Fixing manufacturing and tax system key to development in Africa

Posted on January 17, 2014 06:36 am

African countries domestic consumption has been one of the key drivers of gross domestic product growth in the past decade as rising incomes have spurred Africans to spend more from Durban to Cairo and from Dakar to Dar es Salaam. According to 2013 figures, such spending continues to boost the retail sector and created hundreds of thousands of new jobs every year in sub Saharan Africa. The same has led to the establishment of new companies and the emergence of new ideas. Statistics show that the service sector especially tourism has been one of the stellar performers of the economies in Africa. However, the government’s of East Africa plan to raise tax on consumer goods ranging from mobile phones, airtime, mobile money transfer that has lifted millions out of poverty and created millions of direct and indirect jobs should be carefully considered and that is why I wasn’t amused to read their content in last years government budgets in the region.
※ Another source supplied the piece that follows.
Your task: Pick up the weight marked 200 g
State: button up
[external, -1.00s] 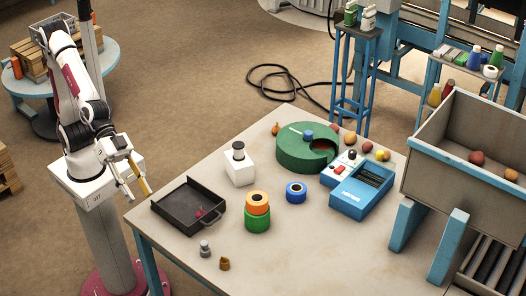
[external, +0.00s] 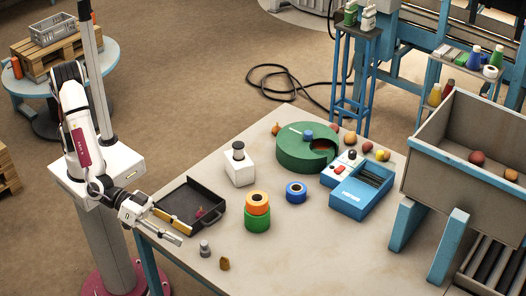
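Two small weights stand near the front left edge of the table: a grey metal one (external: 205,248) and a brass-coloured one (external: 224,264) to its right. Their markings are too small to read, so I cannot tell which is the 200 g. My gripper (external: 178,230) is at the table's left edge, beside the black tray and up and left of the grey weight. Its fingers are apart and nothing shows between them. It touches neither weight.
A black tray (external: 216,219) lies behind the gripper. Orange and green tape rolls (external: 257,212) are stacked right of it, with a blue roll (external: 296,192) beyond. The table's front right is clear.

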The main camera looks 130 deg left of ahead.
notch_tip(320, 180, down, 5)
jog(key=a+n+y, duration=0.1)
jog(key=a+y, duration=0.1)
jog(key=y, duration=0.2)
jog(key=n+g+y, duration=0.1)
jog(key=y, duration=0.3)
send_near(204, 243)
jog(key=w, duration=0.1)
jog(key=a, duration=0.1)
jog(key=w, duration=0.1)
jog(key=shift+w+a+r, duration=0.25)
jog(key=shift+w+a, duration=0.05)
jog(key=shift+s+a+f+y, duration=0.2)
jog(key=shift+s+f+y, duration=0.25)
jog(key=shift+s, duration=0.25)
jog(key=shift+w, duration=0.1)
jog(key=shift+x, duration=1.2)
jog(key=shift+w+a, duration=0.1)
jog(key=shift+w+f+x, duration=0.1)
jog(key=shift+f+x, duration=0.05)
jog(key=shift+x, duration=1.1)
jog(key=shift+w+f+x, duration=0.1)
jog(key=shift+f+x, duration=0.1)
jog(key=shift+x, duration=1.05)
Already many businesses in the region have failed to compete with other African regions because of higher taxes that have caused a slowdown in consumption at a time when the other sectors of the economy are also experiencing myriad of challenges. African countries growing current account and trade deficits have been a cause of concern for a long time now. Given the state of affair, government’s move to raise tax on imported items some sense but the biggest challenge is that local manufacturers who face higher costs of production cannot satisfy demand nor meet the expectations of consumers in the region. Growing demand has driven up imports as the economies have continued to expand.

An IMF report last year revealed that exports in most African countries are suffering because of overdependence on commodities over the past few years and with commodity prices sharply down the value of exports has dropped with good example being Zambia a country that rely heavily with copper exports. The key to reducing the current account and trade deficits is to boost supply by empowering manufacturers to produce more goods. African governments will, in my opinion should lower taxes on imports that are used to manufacture goods for export as part of an incentive package to try and lower the deficit and this model seems to be working very well in Kenya and Tanzania. And I also think another urgent area to address is that most African countries industries are currently inefficient and uncompetitive. For example, high transportation costs and rising wages have turned many investors away from East African region where a CEO can command an allowance of $3m per annum while the workers of their firms can barely make $20,000 per annum. It would be a great idea to come up with policies that will address issues that makes domestic producers struggle to compete with importers from India, China and other Asian manufacturers. In the long term, African governments will need incentivizes to empower local entities. One problem I have experienced with East African market as an investor for example is the tangled licensing process that can take months and red tape. I also think countries in Africa need to build infrastructure reduce transportation costs and also upgrade the skills of the workforce in the continent.